I wish to provide a proof based on an example of the $\sin n\pi\theta$ case of the first result, I would appreciate if you could let me know if it is correct or what improvements could be made, I am somewhat doubt full about the last few steps of the irrational case.
If $\theta$ is rational then let $\theta = \frac {p} {q}$ and let $n = aq + b$ then $$\phi(n) = \cos n \frac{p}{q} \pi = \cos(ap\pi + \frac{bp}{q} \pi) $$ Since $a\in Z+$ so $$\cos(ap\pi + \frac{bp}{q} \pi) = (-1)^{ap}\cos(\frac{bp}{q} \pi)$$
Now if p is even as n increases from $0$ to $q-1$ then $\phi(n)$ takes the values $$1, \cos\frac{p}{q} \pi, \cos\frac{2p}{q} \pi, \dots, \cos\frac{(q-1)p}{q} \pi$$
These values repeat as n goes from $q$ to $2q -1$ hence $\phi(n)$ is cyclic.

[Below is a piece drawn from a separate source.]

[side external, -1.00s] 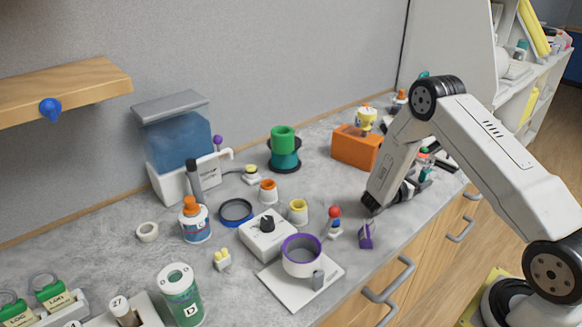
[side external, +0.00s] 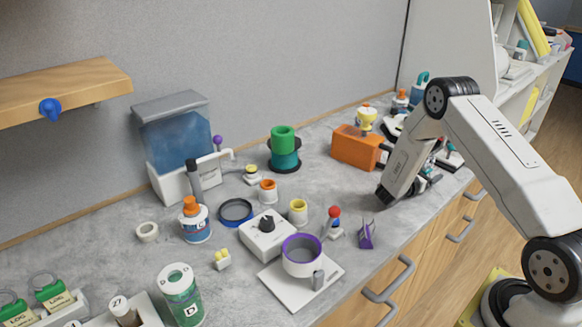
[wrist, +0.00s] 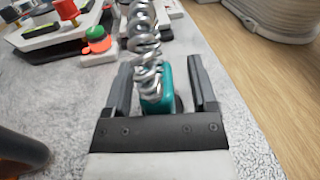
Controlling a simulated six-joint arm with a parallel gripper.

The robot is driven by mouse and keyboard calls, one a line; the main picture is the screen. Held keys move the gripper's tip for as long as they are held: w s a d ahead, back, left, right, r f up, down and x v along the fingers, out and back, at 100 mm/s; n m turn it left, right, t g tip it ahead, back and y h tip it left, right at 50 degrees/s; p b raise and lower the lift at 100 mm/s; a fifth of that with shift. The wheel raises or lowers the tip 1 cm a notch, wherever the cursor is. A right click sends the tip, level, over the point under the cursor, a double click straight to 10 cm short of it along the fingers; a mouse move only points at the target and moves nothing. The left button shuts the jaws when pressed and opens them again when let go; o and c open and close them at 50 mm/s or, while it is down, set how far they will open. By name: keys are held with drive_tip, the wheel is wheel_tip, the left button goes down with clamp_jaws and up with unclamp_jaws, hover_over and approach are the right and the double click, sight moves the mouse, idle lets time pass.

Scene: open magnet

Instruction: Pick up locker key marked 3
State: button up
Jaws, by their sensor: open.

Assuming if p is odd as n increases and is odd or even we get $np$ as odd or even determined by n and we observe cyclic values.
Let $\theta$ be irrational and without loss of generality be a constant in $0<\theta<1$. Since $|\phi(n)| < 1$ either it periodically or tends to a limit.
If $\cos n \theta \pi \rightarrow l$ so $$\cos (n+1) \theta \pi -\cos n\theta \pi = 2 \sin((n+\frac{1}{2})\theta\pi)\sin\frac{\theta\pi}{2} \rightarrow 0$$ Hence $$\sin((n+\frac{1}{2})\theta\pi) \rightarrow 0$$ then $$(n+\frac{1}{2})\theta = k_{n} + \frac{1}{2} + \epsilon_{n}$$ where $k_{n} \in Z$ and $\epsilon_{n}\rightarrow 0$. Hence $$\theta = k_{n} - k_{n-1} + \epsilon_{n} - \epsilon_{n-1} =l_{n}+\eta_{n}$$ where $l_{n} \in Z$ and $\eta_{n}\rightarrow 0$. This is impossible since $\theta$ is a constant and lies between $0 < \theta < 1 $. So we have reached a contradiction.
If you could shed some light on the arguments provided in the proof from the entry of $k_{n}$ forwards that would be much appreciated.